Laugh? I thought I'd never start

There was a time when the news that three naked ladies were headed to my house would have given me a thrill. But those days are gone and it's an inanimate garden ornament anyway, not living flesh, that I've been told is winging its way to me

Although that is an improvement, I have to say, on some females from my past, since a statue can't hide its heart of stone.

But all the same I do not want naked lady statues. I really don't. What would the neighbours think? Already I'm the suspiciously single guy at No 3. If some of their kids wandered into my garden, saw large naked ladies and went home and told their parents, I would become a pariah. They would put barbed wire around my house.

I would be ostracised - a word I've always assumed came from the same root as ostrich. Because they bury their heads in the sand or something. I hadn't really thought it through. So I looked it up and guess what? It's not ostriches.

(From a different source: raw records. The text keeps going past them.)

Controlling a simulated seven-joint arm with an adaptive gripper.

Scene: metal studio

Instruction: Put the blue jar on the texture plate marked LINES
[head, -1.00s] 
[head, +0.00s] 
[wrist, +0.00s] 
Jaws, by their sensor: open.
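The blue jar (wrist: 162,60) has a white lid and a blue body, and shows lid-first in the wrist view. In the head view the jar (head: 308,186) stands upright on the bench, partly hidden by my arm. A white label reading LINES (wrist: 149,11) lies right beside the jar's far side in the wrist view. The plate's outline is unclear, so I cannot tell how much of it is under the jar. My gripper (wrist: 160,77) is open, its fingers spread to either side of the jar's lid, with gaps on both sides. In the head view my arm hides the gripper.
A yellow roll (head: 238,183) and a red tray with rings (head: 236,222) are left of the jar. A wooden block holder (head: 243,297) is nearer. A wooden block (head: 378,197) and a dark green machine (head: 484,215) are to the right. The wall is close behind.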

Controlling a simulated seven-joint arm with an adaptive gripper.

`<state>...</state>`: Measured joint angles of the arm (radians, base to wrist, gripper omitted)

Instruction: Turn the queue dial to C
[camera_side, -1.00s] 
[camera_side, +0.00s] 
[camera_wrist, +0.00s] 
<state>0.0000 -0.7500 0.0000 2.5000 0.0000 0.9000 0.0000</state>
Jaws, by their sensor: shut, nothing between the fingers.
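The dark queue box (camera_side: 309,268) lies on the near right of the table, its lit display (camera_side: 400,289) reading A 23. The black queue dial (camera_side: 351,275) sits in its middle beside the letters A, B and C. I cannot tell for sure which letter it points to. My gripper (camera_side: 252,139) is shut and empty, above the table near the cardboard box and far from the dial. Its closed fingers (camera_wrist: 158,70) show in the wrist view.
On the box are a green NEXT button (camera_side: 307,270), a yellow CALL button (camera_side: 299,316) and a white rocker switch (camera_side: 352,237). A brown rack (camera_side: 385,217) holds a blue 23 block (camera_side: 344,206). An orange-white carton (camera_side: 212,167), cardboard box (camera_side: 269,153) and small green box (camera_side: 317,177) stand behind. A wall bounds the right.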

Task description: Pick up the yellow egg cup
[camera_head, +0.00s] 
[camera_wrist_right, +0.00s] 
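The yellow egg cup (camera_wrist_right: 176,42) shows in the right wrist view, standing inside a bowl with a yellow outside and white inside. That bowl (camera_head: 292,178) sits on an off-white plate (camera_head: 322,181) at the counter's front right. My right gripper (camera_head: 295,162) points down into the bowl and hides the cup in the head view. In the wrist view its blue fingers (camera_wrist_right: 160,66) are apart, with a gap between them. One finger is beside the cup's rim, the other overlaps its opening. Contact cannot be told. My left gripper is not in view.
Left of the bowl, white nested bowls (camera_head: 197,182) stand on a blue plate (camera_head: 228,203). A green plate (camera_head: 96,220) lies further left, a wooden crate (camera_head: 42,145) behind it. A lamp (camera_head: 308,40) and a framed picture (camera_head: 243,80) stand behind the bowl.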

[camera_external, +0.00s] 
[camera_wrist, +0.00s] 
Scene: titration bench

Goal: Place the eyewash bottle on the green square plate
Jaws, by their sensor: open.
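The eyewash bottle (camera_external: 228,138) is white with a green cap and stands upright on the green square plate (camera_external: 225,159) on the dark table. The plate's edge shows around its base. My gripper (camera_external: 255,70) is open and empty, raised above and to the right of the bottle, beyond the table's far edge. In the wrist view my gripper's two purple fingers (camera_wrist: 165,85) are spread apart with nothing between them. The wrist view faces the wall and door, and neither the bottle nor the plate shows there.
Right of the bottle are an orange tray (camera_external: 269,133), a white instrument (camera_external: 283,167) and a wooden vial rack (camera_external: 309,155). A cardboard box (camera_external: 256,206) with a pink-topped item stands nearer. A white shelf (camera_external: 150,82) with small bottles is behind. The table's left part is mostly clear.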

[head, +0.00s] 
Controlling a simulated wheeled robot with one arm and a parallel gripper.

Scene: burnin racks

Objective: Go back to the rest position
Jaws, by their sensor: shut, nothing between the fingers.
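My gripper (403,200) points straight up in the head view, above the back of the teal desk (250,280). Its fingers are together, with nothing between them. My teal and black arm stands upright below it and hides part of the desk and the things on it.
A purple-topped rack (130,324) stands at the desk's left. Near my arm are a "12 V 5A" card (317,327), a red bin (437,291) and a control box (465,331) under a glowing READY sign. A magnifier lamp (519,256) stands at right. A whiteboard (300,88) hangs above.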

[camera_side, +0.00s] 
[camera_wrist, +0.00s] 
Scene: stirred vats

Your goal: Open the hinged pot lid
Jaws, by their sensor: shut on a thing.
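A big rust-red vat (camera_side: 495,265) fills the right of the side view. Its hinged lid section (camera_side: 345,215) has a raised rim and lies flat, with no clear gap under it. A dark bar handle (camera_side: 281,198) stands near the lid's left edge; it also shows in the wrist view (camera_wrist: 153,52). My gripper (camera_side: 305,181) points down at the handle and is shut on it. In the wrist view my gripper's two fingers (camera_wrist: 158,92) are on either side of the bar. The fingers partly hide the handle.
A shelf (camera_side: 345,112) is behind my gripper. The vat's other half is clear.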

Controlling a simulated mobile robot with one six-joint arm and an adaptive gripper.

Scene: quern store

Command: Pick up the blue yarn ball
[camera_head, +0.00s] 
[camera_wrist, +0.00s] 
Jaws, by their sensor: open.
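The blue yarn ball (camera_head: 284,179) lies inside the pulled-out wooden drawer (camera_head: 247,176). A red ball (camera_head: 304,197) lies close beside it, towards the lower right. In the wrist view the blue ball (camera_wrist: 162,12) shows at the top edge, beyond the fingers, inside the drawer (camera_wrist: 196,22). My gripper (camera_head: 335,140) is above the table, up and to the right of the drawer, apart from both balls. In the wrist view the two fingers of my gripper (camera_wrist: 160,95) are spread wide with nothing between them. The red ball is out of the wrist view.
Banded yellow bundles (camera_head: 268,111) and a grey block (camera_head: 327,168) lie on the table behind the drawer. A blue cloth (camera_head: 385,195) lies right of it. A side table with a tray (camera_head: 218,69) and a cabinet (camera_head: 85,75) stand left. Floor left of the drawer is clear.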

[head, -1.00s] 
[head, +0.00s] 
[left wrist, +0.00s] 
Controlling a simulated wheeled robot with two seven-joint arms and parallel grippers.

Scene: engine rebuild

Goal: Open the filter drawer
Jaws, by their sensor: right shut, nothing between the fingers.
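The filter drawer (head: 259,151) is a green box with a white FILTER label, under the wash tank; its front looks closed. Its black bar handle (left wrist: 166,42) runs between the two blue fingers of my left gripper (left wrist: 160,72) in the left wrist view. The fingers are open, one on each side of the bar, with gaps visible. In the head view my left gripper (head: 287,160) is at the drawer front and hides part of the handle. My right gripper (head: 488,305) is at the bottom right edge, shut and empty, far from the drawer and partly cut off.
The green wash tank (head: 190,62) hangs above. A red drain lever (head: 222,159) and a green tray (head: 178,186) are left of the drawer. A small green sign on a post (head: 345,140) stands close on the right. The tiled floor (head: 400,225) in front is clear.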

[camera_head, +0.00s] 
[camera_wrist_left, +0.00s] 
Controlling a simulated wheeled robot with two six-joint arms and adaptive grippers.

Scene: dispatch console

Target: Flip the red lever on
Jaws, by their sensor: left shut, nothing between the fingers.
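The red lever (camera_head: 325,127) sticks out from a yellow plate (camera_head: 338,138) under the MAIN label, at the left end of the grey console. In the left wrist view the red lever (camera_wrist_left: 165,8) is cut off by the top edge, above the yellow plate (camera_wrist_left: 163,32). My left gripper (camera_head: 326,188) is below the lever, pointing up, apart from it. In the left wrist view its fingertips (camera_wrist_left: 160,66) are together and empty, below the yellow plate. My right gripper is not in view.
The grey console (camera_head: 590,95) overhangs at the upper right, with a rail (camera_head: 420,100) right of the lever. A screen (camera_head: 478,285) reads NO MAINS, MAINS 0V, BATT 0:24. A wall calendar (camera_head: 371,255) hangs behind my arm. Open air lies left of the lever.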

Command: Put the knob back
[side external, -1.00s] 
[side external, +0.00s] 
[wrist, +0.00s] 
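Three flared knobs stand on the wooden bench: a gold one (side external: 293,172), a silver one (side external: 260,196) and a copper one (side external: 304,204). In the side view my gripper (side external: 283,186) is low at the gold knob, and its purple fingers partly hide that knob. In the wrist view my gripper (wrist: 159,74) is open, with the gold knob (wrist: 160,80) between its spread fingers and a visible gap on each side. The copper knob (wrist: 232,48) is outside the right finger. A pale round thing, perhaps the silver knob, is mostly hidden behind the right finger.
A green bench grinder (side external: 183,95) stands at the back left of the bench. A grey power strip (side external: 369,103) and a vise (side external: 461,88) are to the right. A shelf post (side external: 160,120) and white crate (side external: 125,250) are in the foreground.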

It's oysters

Now I can just hear what you're thinking. "I'm not a shellfish expert, pal, but I know oysters don't have a well-developed social system. So they can't ostracise each other. And even if they did, how upset is one oyster going to be if the other oysters stop talking to it?"

And of course you are right. As always.

So let me explain. The word 'oyster' comes from the Ancient Greek word for shell, which was ostrakon. And so does 'ostracise'. Why? Because the Athenians used to write the name of the person they wanted ostracised - which in those days meant banished from the city - on a piece of broken pottery, the word for which was also ostrakon because it often looked like a shell.

Incidentally, while we're on word origins, some folk mistakenly think the word 'vegetarian' is closely related to the word 'vegetable', which they imagine we eat all the time. Nothing could be further from the truth. The last time I ate a vegetable was 40 years ago, when I mistook a Maris Piper potato for a deep-fried Mars bar and nearly choked to death.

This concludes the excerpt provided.